14 Ocak 2019 Pazartesi

DAVAM!
Bilen bilir bizi. Davamız ve derdimiz bir ömür boyu birilerine koltuk kazandırmak, onların koltuklarını muhafaza etmek üzerine olmamıştır. Mücadelemiz hidayetimizi muhafaza etmek ve başkalarının hidayetlerine vesile olmak üzerine olmuştur. Bu yolda dünyalık iltimaslara da şükür ki itibarımız olmamıştır. Ne yuhalamalarımızda ne de alkış tutmamızda nefsimizin tercihince hareket etmedik. Aksine hertürlü putun devrilmesi adına da İbrahim'e balta olmayı tercih ettik.
Devir gereğidir de demedik. Zaman sana uymuyorsa sen zamana uy da...İtiraz etmek hususunda hiç geri adımımız da olmadı.
Rejimin de beslemesi olmadık, rejime köpeklik yapanlara da eyvallah demedik.
Din yolunda dinbazlarla kavga ettik, din düşmanlarıyla ettiğimiz kadar.

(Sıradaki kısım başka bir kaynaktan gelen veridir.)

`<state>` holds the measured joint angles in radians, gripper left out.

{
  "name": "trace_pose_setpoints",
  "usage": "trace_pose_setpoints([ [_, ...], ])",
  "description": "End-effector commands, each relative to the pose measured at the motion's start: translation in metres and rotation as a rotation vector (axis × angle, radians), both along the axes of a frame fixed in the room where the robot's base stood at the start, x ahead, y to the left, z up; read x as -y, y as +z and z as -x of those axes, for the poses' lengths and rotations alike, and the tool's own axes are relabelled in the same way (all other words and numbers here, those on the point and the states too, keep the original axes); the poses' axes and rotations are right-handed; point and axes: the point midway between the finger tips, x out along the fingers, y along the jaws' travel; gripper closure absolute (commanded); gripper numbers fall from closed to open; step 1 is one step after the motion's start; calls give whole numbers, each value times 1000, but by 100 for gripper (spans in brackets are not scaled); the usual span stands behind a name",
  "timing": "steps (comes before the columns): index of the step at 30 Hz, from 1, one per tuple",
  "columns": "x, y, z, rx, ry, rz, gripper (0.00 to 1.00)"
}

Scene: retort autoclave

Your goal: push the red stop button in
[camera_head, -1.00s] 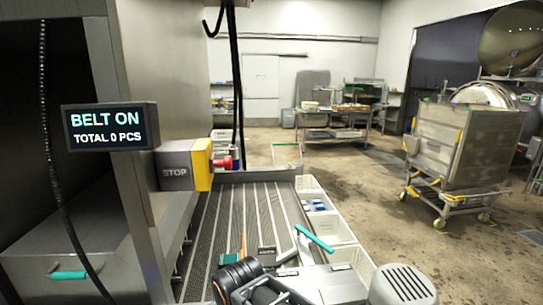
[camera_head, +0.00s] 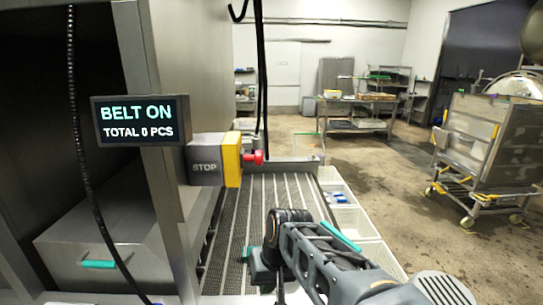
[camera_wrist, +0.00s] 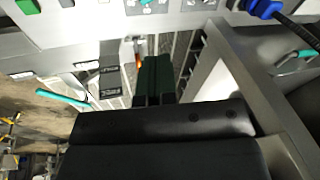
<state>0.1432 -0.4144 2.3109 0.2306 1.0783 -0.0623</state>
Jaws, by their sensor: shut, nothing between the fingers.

Dincilerden tiksindik dinsizlere dua ederken.
Ama...hiç bu kadar kendimi öfkeli ve yorgun hissetmedim.
Ahlaki erozyon da hiç bu kadar da tesirli değildi.
Ensest...
Uyuşturucu...
Deistlik...
Ateistlik...
Terörizm...
Lgbt...
İçki, kumar, zine, faiz...hiç bu kadar güçlenmemişti.
Ahlaksızlık milli kimliğimize dönüşmeye başladı. Görgüsüzlük, hadsizlik ve cehalet...Damarlarımızda dolaşan kanımız gibi her zerremizde.
Evlatlarımız...
Düşmanlarımız oldu!
Heyhat, abartıyor muyum ne?
Halbuki gelişen ekonomimizden bahsetsem ne ala değil mi?
Ya da siyasi bir kısım kimliklerin herzelerinden mi bahsetsem ne?
Geleceğe dair siyasi öngörülerden konuşalım mı?
Reis desem?
Ya da teşkilatlar...Cemaatler...
Ama asla bilimden söz etmeyeceğim. İLİMDEN, İRFANDAN, KÜLTÜRDEN, SANATTAN! Magazin dururken ne gerek anlaşılmaz maslahattan mevzulanmaya?
Pensilvanya canavarından habersiz Tazmanya canavarlarından?..
Bir Medeniyet yolculuğundan bahsetmeye ben takatsiz kaldım. Ne kadar da yabancı olduğumu anlıyorum yaşlandıkça, yaşadığım hayata.
Mevzularınız mevzuum değil hülasa.
Kim ki kefilim olur öte de...Yani hesap günün de...belki susabilirim de vicdanlarınızı rahatsız etmemek için. Var mı öyle babayiğit?